-- begin --

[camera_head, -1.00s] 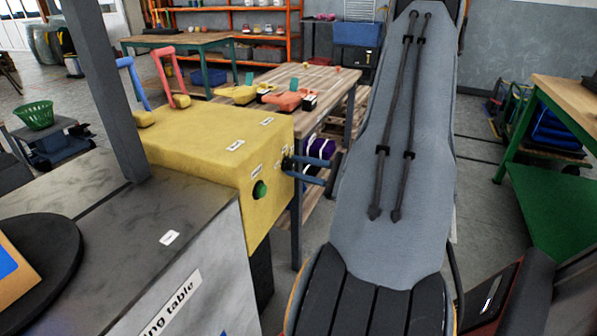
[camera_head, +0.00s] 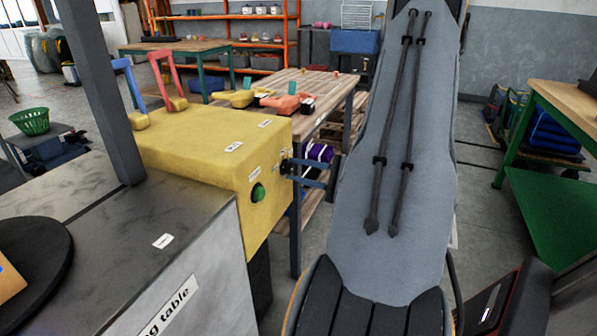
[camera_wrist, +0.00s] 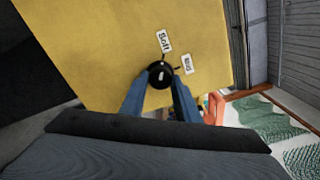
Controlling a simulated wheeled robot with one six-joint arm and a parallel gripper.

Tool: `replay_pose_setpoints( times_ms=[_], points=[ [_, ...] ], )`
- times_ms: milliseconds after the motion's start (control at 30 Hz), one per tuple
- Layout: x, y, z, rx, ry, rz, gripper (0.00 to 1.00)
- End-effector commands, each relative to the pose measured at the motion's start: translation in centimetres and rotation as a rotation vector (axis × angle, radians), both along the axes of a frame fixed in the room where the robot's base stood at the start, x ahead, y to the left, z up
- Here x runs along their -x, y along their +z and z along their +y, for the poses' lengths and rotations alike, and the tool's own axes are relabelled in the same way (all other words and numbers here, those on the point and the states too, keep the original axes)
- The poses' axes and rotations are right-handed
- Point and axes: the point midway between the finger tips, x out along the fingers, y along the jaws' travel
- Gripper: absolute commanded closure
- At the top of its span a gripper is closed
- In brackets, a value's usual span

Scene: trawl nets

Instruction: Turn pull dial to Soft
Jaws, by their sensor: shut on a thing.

-- end --

Begin at the first line of the material and copy each line exactly through the one containing "- Layout: x, y, z, rx, ry, rz, gripper". Omit pictures.

[camera_head, -1.00s] 
[camera_head, +0.00s] 
[camera_wrist, +0.00s] 
Controlling a simulated wheeled robot with one six-joint arm and a parallel gripper.

Tool: `replay_pose_setpoints( times_ms=[_], points=[ [_, ...] ], )`
- times_ms: milliseconds after the motion's start (control at 30 Hz), one per tuple
- Layout: x, y, z, rx, ry, rz, gripper (0.00 to 1.00)

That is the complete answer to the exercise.